Makena Kelly: These fears of doxxing weren't unjustified. Just a couple of months ago, many of these student protesters who have been speaking out on behalf of Palestine and Gaza have had their faces put on trucks that have been driving around Columbia's campus that have gotten a lot of national media coverage.
Leah Feiger: Right, absolutely. Which is where these student journalists come in so well positioned to do on-the-ground reporting and factual reporting. So one of the things that really caught my attention over the last few weeks with the protests, because of what we like to cover here on the WIRED Politics Desk, has been all the misinformation and disinformation swirling around what's going on. What have you both found?

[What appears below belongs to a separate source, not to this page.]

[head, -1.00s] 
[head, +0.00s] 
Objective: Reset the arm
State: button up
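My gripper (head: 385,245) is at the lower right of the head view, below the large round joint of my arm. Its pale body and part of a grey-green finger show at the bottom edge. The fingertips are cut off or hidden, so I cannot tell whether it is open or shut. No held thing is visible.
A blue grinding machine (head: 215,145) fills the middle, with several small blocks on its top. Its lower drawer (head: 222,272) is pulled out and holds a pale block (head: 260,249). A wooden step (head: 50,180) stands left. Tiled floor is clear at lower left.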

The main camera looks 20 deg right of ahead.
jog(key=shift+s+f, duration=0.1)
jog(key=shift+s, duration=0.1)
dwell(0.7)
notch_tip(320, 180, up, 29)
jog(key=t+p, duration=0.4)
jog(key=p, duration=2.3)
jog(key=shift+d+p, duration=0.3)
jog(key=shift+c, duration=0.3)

Vittoria Elliot: Well, let's first talk about New York. So protests started at Columbia in mid-April, and it was actually one group of students that were arrested very peacefully. And by that I mean they recognized that they were facing arrest if they occupied the lawn, they sat in a circle, the police sort of came around, tapped people on the shoulder. They would get up, they would get zip tied, they'd walk away. It sort of wasn't a big hullabaloo. And then there was actually a second group of protesters after that first group was arrested, that occupied and encamped on the lawn. And the school reacted pretty strongly. They shut off access to campus. So if you're in New York, you can normally cut through Columbia's campus, you can walk through, it's open to the public. If you didn't have an ID or weren't a professor, you couldn't get in. And it also eventually ended up calling the NYPD on the students after they occupied one of the buildings, Hamilton Hall. By that time, the protests had spread to a ton of other college campuses as well, some of which reacted equally as strong as Columbia and some of which have been pretty chill. It's been really variable. But because there was not a ton of access to these student encampments, a lot of students didn't necessarily want to talk to the press. And we had a lot of statements that weren't necessarily accurate coming from police, from administrators. Again, it's created a ton of gaps where it just can be filled by disinformation, it can be filled by people's assumptions, and that has really been fodder for some wild times out here.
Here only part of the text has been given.